M. Schornburg et M. Henneken ne se rebutèrent pas. Ils résolurent de provoquer la scission de la province de Santiago, à laquelle se serait rattachée la magnifique presqu’île de Samana, principal objet de toutes ces convoitises. Un bâtiment de guerre anglais vint jeter inopinément l’ancre dans la baie de Samana Le gouverneur des Iles-Turques envoya un autre bâtiment à Puerto-Plata, et le gouverneur des îles Bahama, le capitaine Mathew, se rendit de sa personne à Santiago où M. Henneken vint le joindre. Il ne suffisait pas de raviver la vieille jalousie des Santiagais contre la capitale dominicaine : pour les amener à s’insurger sous le patronage du pavillon anglais, il fallait encore neutraliser leurs sympathies françaises, et M. Henneken et Mathew répandirent dans la population toutes sortes de bruits odieux sur la France, disant, entre autres choses, que nous convoitions l’est pour y rétablir l’esclavage. Échec complet encore ; Le général Tito Salcedo, qui devait être mis à la tête du pronunciamiento, n’osa pas bouger, tant il jugea les habitans et l’armée mal disposés à le suivre. Le couple propagandiste réussit cependant à empêcher le général Tito Salcedo de faire, au moment de l’invasion de Soulouque[2], un mouvement décisif qui eût permis aux Dominicains d’arrêter à temps l’armée noire, et quand celle-ci fut au cœur du territoire, quand la petite république eut le couteau à la gorge, le capitaine Mathew se rendit à Santo-Domingo pour joindre ses offres de protectorat à celles dont M. Schomburg, d’accord avec Jimenez, obsédait le congrès.

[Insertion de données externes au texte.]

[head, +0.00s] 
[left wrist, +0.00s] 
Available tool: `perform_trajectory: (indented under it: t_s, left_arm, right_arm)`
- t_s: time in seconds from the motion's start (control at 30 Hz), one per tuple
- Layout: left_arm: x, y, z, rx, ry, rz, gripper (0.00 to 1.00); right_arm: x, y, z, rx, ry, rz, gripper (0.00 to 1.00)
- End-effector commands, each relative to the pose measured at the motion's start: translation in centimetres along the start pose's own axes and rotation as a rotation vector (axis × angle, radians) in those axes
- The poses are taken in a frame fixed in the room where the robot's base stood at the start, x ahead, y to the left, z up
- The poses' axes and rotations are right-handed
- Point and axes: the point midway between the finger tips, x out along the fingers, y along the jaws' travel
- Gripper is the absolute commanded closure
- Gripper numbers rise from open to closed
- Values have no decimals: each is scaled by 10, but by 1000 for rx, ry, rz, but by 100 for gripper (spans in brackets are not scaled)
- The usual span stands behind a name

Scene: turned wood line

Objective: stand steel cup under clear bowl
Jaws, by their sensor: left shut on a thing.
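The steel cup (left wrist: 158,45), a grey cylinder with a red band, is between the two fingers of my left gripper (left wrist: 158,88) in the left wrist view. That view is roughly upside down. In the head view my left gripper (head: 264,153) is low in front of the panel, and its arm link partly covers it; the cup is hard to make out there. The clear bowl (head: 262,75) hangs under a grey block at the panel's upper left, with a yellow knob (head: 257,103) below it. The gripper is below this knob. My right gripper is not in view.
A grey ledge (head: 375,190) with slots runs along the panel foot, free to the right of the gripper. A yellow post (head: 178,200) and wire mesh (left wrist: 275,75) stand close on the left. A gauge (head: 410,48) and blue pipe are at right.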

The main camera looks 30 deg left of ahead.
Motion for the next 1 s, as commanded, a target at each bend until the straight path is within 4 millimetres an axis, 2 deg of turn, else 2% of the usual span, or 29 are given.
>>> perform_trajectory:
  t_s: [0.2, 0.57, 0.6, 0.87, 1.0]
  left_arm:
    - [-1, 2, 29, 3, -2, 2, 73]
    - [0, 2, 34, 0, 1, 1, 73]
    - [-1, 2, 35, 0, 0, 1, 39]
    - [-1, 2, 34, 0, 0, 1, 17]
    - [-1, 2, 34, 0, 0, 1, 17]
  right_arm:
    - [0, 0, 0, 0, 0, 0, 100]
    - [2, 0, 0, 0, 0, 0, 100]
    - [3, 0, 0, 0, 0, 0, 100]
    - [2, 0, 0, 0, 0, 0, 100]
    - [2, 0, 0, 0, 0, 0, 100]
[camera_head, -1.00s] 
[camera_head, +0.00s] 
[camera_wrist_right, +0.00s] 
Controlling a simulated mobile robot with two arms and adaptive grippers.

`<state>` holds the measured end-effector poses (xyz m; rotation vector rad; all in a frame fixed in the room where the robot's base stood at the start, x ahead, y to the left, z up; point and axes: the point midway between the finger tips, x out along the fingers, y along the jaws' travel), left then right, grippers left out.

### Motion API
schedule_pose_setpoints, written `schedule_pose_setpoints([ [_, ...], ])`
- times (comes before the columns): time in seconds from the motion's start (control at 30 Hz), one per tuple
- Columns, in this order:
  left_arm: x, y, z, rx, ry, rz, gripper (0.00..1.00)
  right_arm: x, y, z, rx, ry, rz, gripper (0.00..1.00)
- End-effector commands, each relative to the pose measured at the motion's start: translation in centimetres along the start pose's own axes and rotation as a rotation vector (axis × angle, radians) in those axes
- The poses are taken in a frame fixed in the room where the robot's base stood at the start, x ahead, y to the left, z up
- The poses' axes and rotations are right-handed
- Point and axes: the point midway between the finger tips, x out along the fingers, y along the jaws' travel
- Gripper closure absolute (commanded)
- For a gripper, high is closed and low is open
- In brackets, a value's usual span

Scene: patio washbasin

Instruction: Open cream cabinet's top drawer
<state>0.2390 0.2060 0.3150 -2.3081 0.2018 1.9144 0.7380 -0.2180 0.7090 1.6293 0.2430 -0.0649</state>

Le capitaine anglais fit même intervenir la menace et alla jusqu’à dire à l’archevêque, lequel répéta ce propos avec indignation, « que, si les Français entraient jamais à Santo-Domino ; le sang y coulerait comme la pluie. » On sait le reste. Cette population désespérée, qui s’attendait d’heure en heure au massacre, répondait aux avances et aux menaces de MM. Schomburg et Mathew en forçant Jimenez à signer de sa propre main un nouvel appel à la France, à la France, qui n’aurait pu venir, à son aide qu’au bout de plusieurs mois ! Santana tentait et réalisait l’impossible pour soustraire son pays à la protection cependant immédiate

  1. Cet emprunt a été, en effet, offert plusieurs fois, et la petite république, malgré son extrême pénurie, l’a toujours repoussé.
  2. Ces menées furent découvertes peu après. Tito Salcedo et Henneken furent arrêtés.